Literary Hub

Of Poetry and Pilgrimage: Queer Writers Staying Hopeful in Madrid

Here in Madrid, just like all over the world, that which is spiritual and that which is queer have a long and complicated relationship. One aspect that they share is the urge to gather, to take a hidden thing—a feeling, a belief, an aspect of the self—and make it into something visible, to express it without fear. It’s about the need to gather with other souls, share and affirm those feelings, discuss what it all means, and try to restructure the world in a way that makes it feel somehow more right, more like a home. More than anything else, it’s also about love.

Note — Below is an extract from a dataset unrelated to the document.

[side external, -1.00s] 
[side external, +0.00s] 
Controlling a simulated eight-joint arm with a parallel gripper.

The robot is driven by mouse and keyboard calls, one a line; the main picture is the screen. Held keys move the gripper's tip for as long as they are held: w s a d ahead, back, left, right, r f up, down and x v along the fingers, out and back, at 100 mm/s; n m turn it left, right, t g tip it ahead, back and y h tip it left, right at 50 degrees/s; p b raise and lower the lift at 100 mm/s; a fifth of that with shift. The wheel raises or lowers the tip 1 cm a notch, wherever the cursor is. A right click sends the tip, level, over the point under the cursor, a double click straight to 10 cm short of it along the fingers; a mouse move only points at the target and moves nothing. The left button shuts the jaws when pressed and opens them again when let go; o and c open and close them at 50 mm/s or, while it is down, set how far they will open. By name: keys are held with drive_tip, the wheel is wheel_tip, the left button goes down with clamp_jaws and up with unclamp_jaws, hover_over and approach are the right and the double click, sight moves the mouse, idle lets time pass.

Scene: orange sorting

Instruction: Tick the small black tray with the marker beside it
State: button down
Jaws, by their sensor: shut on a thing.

Earlier this summer, on the first night of the Unamuno Author Series Festival, the international bookstore Desperate Literature was so packed that many of us spilled out onto the sidewalk and street beyond, listening intently as poems mixed with the sounds of the occasional car engine and multilingual chatting of passers-by. Probably about half of the crowd were multiple hours jet-lagged, with their hours mixed up in that strange sensation of being at sea. This seemed to heighten the strange way that time often passes during poetry readings, with the regular rhythm of seconds and minutes replaced by strings of sounds and pauses, the shifting of papers, the breath of the person next to you.

In many ways, poetry readings can feel like a kind of ritual practice, a capital-c Communion. Layla Benitez-James opens her introduction to the festival’s bilingual anthology—a collection of poems from past and present participants—with an acknowledgment of this special feeling: “If, as Simone Weil tells us, absolutely unmixed attention is prayer, it would be difficult to call the gatherings in trilingual bookshop Desperate Literature, nestled in the heart of Madrid, a mere poetry series.” The strong sense of spirituality that permeated this festival was no coincidence; the series’ founder, the American poet Spencer Reece, is also an Anglican priest serving at Madrid’s Catedral del Redentor. “I go all over the place…” he said to the audience that Thursday, gathering his thoughts at the ceremony awarding the García Lorca Prize for an Emerging Latinx Poet at the historic Residencia de Estudiantes, slightly frazzled and bubbling with enthusiasm, “…that’s the Holy Spirit.”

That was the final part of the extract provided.